═════ Raw data ═════

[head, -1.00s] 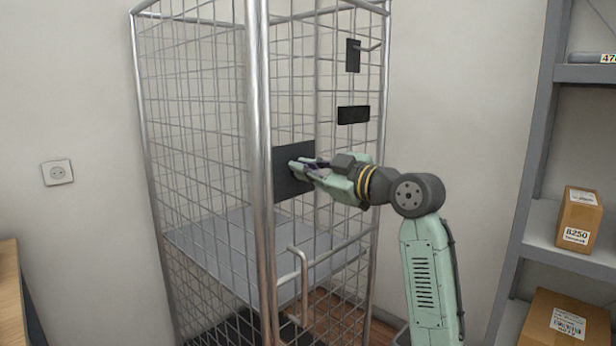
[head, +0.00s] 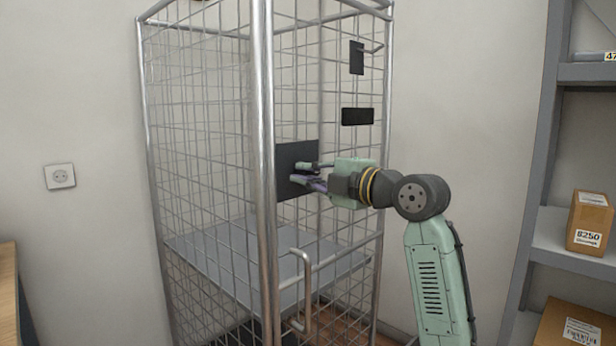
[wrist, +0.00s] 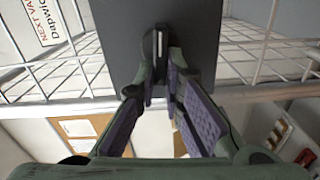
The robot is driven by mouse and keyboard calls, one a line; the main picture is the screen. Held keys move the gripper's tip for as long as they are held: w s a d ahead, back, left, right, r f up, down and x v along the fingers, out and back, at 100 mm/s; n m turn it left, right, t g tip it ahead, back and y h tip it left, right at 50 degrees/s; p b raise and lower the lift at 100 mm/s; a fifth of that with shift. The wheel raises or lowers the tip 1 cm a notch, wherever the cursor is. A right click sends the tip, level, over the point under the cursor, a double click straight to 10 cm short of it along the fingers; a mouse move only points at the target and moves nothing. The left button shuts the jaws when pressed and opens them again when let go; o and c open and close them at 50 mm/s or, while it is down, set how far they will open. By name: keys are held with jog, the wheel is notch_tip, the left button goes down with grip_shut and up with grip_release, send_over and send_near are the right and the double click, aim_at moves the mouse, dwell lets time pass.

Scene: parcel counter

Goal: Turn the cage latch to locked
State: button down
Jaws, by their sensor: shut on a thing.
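The cage latch is a dark square plate (head: 290,158) on the front of the wire cage, with a small handle at its middle. No lock mark can be read.
The tall wire cage (head: 262,130) has steel posts and a grey inner shelf (head: 225,262). A bent metal door handle (head: 306,290) sticks out below my gripper. Two dark plates (head: 357,116) are higher up. Shelving with cardboard boxes (head: 588,222) stands at the right.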

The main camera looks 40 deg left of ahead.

═════

### Stated exercise
Report only the number of lines in the listing that contain the word "button".

### Reply
2